begin Dataset content
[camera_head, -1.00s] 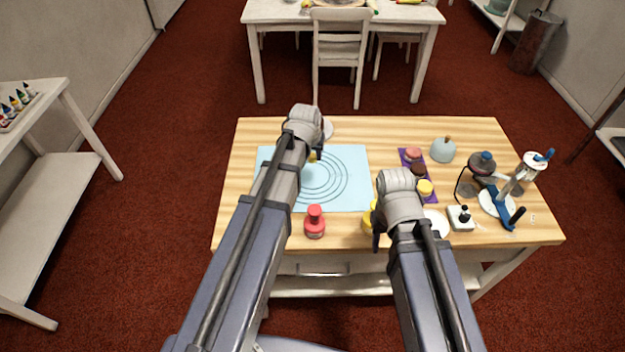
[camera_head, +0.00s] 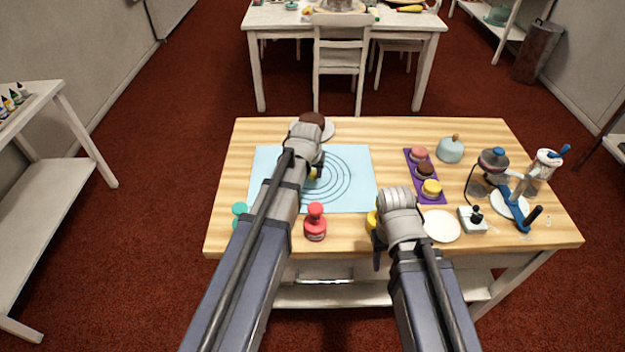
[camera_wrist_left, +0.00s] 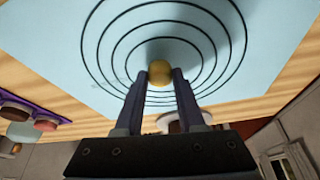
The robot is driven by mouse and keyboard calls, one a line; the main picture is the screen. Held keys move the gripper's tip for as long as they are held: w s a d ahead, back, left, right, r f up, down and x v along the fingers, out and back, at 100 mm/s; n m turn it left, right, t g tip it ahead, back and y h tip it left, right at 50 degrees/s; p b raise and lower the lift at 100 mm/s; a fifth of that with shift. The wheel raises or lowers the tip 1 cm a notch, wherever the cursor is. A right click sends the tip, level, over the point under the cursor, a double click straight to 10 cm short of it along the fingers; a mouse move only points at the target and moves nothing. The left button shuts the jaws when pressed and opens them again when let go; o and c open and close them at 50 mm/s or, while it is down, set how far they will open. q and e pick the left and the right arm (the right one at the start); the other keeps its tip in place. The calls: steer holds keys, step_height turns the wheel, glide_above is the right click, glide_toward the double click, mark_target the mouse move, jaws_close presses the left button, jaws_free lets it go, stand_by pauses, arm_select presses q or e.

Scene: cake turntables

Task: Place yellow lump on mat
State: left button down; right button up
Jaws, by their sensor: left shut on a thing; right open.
end Dataset content
From the line holding "State: left button down; right button up" down to the final line above, quote every line exactly and only those lines.

◆ **Written answer**
State: left button down; right button up
Jaws, by their sensor: left shut on a thing; right open.

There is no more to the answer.